FIG. 3 is an A-A cross-sectional view of FIG. 1. In addition, as a configuration example of the communication device 1, a heat sink 6 is indicated by two-dot chain line.
As shown in FIG. 3, the configuration example of the communication device 1 includes the processor 2, the optical module 5, and the heat sink 6 to absorb the heat produced from each circuit component mounted on the mounting surface 4 a of the mother board 4.
(Configuration of the Processor 2)
The processor 2 includes the semiconductor package substrate 20, the semiconductor chip 22 having the plurality of the electrodes 22 a, and a covering member 23 as a sealing member for sealing the semiconductor chip 22 with an exposed end formed with the connector 21 of the semiconductor package substrate 20. Incidentally, the covering member 23 may, in some case, not completely cover the semiconductor chip 22, but expose the upper surface (the opposite surface to the surface facing the semiconductor package substrate 20) of the semiconductor chip 22. In this case, the heat dissipation efficiency of the semiconductor chip 22 is improved.

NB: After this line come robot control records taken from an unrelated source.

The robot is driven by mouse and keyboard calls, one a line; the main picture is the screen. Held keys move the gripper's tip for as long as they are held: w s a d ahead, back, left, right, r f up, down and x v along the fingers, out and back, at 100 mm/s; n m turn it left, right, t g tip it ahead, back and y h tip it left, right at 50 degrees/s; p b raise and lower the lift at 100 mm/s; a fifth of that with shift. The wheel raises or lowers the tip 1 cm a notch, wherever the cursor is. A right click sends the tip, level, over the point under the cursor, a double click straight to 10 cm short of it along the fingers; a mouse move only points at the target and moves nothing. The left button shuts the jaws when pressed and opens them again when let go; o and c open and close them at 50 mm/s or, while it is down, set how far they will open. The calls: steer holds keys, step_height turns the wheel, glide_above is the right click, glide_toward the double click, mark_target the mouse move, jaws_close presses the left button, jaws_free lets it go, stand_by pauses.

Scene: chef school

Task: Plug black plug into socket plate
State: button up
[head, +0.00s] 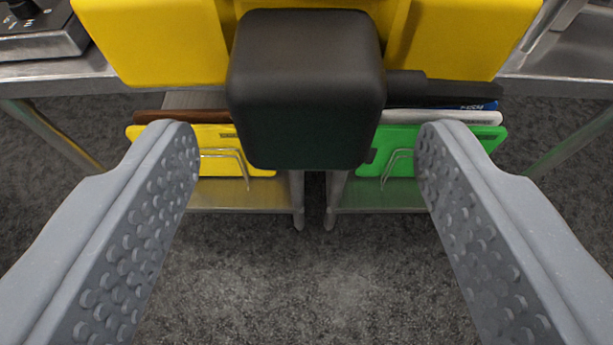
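A black block with rounded edges (305,90), which looks like the black plug, is at the top middle of the head view, in front of yellow surfaces. No prongs show on it. My gripper (305,150) is open, its two grey dimpled fingers wide apart on either side of the block's lower part. The fingers appear clear of it, with nothing held between them. I cannot make out a socket plate; the block hides what is directly behind it.
A black bar (445,90) sticks out right of the block. Below, a yellow board (265,160) and a green board (485,138) stand in wire racks on low metal shelves. The grey floor (300,290) in front is clear.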

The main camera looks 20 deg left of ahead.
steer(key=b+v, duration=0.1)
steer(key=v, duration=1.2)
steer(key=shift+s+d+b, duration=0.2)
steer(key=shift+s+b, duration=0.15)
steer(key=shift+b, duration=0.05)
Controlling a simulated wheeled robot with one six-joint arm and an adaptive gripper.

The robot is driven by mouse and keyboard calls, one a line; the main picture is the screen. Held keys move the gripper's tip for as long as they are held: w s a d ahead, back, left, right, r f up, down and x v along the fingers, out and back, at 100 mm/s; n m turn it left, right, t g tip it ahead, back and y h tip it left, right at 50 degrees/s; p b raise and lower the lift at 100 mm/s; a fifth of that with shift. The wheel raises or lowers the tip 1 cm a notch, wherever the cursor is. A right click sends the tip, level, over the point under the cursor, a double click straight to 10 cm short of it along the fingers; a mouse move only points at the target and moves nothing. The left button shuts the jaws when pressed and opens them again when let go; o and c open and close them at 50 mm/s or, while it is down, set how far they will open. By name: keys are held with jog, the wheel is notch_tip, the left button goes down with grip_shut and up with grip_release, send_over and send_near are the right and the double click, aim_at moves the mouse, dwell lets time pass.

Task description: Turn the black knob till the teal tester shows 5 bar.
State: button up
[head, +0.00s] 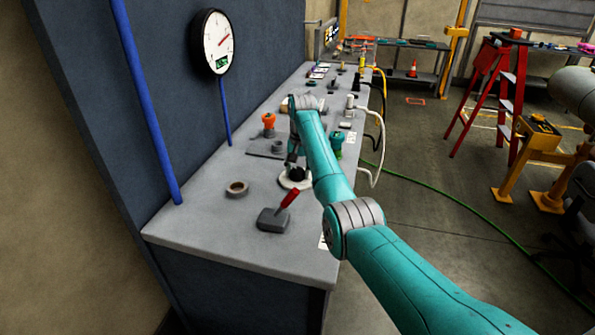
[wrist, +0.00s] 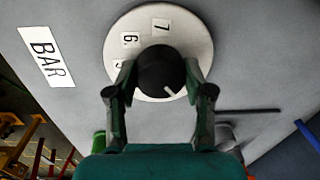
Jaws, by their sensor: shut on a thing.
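The black knob (wrist: 158,70) sits in the middle of a round white dial plate (wrist: 196,32), which lies on the bench in the head view (head: 284,183). My gripper (wrist: 160,76) is shut on the knob, one finger on each side. The knob's white mark points to the lower right in the wrist view. The numerals 7, 6 and a partly hidden one stand on the plate's upper left; my fingers hide some of the scale. A teal-green device (head: 336,142) stands on the bench just right of my arm; I cannot tell whether it is the tester, and no reading shows.
A BAR label (wrist: 46,56) lies beside the plate. A wall gauge (head: 215,43) has a red needle and green display, too small to read. A tape roll (head: 237,188), a grey block with a red handle (head: 273,219) and an orange-topped fitting (head: 269,123) stand nearby.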

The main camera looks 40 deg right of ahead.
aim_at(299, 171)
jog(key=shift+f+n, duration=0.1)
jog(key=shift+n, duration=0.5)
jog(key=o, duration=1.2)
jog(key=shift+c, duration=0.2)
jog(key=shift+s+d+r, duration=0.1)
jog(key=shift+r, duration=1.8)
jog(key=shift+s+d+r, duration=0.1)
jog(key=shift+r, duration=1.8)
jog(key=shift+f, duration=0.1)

Here, the semiconductor chip is one with a semiconductor element or an integrated circuit (IC) made in a semiconductor substrate such as a silicon substrate by a wafer process, in which the integrated circuit is covered with a passivation film such as a silicon oxide or the like, and a plurality of electrodes of the integrated circuit are exposed at the surface through an opening of the passivation film.
The semiconductor package substrate 20 is formed of a first build-up layer 200 and a second build-up layer 202 as the wiring layer, and a core layer 201 as a support layer for supporting the wiring layer. Some of the plurality of electrodes 22 a of the semiconductor chip 22 are connected to a high-speed signal line 200 b serving as a wiring pattern which is formed inside the first build-up layer 200, while the others of the plurality of electrodes 22 a of the semiconductor chip 22 are connected to a low-speed signal line 200 a which is formed inside the first build-up layer 200 and the second build-up layer 202.

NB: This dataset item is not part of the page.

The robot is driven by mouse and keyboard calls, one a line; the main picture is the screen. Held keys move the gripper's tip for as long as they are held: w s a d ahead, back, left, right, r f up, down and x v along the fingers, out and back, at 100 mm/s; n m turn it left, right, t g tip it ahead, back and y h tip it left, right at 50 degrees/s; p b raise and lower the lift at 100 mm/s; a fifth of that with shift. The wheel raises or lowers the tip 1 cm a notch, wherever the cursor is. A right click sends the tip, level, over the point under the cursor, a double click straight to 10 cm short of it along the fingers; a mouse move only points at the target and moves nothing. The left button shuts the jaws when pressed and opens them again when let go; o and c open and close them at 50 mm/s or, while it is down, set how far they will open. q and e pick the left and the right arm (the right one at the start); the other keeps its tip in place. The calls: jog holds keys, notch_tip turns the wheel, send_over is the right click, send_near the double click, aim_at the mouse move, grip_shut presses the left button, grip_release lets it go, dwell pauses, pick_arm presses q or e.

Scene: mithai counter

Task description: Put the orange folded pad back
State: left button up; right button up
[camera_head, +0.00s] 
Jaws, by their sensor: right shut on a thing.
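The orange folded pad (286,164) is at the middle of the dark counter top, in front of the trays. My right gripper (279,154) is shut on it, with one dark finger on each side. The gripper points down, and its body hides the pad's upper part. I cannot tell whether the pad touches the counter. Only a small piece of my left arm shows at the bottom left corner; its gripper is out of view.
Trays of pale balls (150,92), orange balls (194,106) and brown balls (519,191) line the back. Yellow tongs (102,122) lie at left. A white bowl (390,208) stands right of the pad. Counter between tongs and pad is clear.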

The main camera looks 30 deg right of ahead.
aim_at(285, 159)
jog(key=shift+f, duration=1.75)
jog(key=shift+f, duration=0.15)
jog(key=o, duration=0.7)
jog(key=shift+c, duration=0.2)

The low-speed signal line 200 a transmits, for example, a signal such as a control signal, etc., while the high-speed signal line 200 b transmits, for example, a relatively high speed signal such as a communication signal or the like in communication through the optical fiber cable 50.

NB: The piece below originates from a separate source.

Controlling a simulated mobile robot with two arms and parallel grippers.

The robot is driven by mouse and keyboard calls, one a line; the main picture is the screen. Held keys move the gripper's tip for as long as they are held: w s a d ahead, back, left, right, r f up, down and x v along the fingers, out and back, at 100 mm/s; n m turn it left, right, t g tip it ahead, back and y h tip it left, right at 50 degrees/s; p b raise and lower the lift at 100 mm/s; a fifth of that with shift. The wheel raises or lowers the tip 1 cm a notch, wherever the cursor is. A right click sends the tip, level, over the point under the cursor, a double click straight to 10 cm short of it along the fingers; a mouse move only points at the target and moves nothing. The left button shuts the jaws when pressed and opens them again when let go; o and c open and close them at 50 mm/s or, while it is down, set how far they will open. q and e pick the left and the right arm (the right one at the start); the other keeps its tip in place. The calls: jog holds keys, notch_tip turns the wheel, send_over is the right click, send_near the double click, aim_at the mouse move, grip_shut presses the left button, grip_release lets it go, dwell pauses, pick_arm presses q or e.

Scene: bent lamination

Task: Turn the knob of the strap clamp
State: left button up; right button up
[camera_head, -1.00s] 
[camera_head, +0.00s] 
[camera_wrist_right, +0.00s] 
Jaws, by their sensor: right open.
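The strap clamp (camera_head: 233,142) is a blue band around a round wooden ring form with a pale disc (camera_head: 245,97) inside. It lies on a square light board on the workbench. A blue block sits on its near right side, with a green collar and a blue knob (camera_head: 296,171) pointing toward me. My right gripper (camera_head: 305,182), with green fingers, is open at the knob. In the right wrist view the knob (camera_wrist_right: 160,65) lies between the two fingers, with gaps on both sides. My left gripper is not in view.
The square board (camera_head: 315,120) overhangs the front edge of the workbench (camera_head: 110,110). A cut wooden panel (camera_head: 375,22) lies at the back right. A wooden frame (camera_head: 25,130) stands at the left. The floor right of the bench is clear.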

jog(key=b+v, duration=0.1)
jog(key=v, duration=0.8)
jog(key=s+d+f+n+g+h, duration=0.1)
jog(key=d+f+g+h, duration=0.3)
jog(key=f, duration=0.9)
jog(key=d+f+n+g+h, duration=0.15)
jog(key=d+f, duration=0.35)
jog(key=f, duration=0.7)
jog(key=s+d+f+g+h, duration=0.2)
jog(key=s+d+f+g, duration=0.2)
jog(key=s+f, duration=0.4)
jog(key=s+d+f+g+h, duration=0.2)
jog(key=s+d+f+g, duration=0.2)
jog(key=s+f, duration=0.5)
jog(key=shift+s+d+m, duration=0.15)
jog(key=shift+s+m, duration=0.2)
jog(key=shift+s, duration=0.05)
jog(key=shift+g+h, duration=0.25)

The core layer 201 is formed so as to be sandwiched between the first build-up layer 200 and the second build-up layer 202. The core layer 201 is formed with a plurality of through holes 201 a for the low-speed signal line 200 a to be passed therethrough. The low-speed signal line 200 a passing through the through hole 201 a is connected to an electrode 202 a formed on a lower surface 202 b of the second buildup layer 202.
The electrode 202 a is connected to an electrode 41 which is mounted on the mounting surface 4 a of the mother board 4 via an electrode 3 a of the socket 3. That is, the low-speed signal is transmitted to the motherboard 4 via the socket 3 and the low-speed signal line 200 a wired inside the semiconductor package substrate 20 from the semiconductor chip 22. Further, the low-speed signal transmitted to the motherboard 4 from the other circuit components is transmitted from the motherboard 4, to the semiconductor chip 22 via the low-speed signal line 200 a wired inside the semiconductor package substrate 20 and the socket 3.
Here, the motherboard is, for example, a main electronic circuit board for constituting an electronic device used in a computer or the like, and is mounted with a CPU (Central Processing Unit) and a chipset, a memory slot, an expansion slot, etc.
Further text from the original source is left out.